What allegations? Ewell asked me. "I didn't do anything but support Yvonne Gonzalez, publicly and privately," she said. "I try as hard as I can to keep my moral antennae straight--it's very easy to get confused. But why would I want the first woman and the first Hispanic superintendent to fail?"
Harden also gets tossed in with the district cranks in the September 19 issue of La Voz, which quotes a Hispanic activist as follows: "We are all here to protest and support Dr. Gonzalez, but we have made no attack against black leaders, who are the cause of these problems--mainly [Matthew] Harden. Where I come from (Mexico), people never do this, and if he has the capacity to do this, it is because he is a cobarde"--a coward.
(To its credit, Dallas' oldest Spanish-language newspaper, El Sol de Texas, printed a brief--but much more even-handed and factual--account of Gonzalez's resignation in its September 18 edition.)
"All of this stuff seems so ill-conceived," Ewell commented. "It's all race, race, race. And race is a part of it--just because blacks and Hispanics are involved. But people seem to see everything through that glass darkly."
The worst part of the Gonzalez debacle is the realization that we can't expect those familiar racial tensions to subside any time soon.

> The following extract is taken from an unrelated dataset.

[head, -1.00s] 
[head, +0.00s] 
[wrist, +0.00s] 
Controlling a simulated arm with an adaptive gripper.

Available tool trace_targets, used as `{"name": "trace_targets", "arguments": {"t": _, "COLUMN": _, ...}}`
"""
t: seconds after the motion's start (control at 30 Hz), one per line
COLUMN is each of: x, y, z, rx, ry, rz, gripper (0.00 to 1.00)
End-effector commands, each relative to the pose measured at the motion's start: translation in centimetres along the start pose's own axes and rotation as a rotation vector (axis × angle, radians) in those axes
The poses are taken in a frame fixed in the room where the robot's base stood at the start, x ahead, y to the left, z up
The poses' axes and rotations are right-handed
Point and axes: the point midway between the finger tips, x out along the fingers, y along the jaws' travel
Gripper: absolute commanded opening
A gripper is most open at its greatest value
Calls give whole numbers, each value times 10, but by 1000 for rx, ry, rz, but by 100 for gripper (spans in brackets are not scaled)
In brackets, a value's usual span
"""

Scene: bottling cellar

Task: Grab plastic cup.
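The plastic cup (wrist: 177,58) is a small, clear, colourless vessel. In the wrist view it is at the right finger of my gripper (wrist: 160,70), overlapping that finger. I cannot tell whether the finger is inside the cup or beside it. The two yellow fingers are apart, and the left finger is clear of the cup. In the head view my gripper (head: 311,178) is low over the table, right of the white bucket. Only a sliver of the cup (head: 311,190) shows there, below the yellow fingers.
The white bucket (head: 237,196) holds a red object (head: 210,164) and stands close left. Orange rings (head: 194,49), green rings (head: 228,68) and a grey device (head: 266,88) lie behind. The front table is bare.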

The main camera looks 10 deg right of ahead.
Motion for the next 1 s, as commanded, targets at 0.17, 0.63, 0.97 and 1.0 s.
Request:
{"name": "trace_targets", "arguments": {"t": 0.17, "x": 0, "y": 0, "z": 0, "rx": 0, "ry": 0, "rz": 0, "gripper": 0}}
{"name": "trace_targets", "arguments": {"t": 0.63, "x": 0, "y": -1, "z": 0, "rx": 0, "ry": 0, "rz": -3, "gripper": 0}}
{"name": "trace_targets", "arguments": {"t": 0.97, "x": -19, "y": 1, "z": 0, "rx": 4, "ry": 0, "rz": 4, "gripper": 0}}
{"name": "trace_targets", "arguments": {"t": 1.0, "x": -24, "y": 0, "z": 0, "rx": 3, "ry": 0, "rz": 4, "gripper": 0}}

There are at least two things playing havoc with the truth here: the poor quality of the "news" that's being circulated as fact in Dallas' Latino communities, and the romantic view of Yvonne Gonzalez as the personification of an entire culture.
Someone with credibility and courage--someone like the superintendent we thought we had--must stand and declare that this latest, sordid chapter in DISD history isn't a matter or race or ethnicity. It's a question of character, plain and simple.
Something that the children of DISD deserve to see in their future leader. Whomever that may be.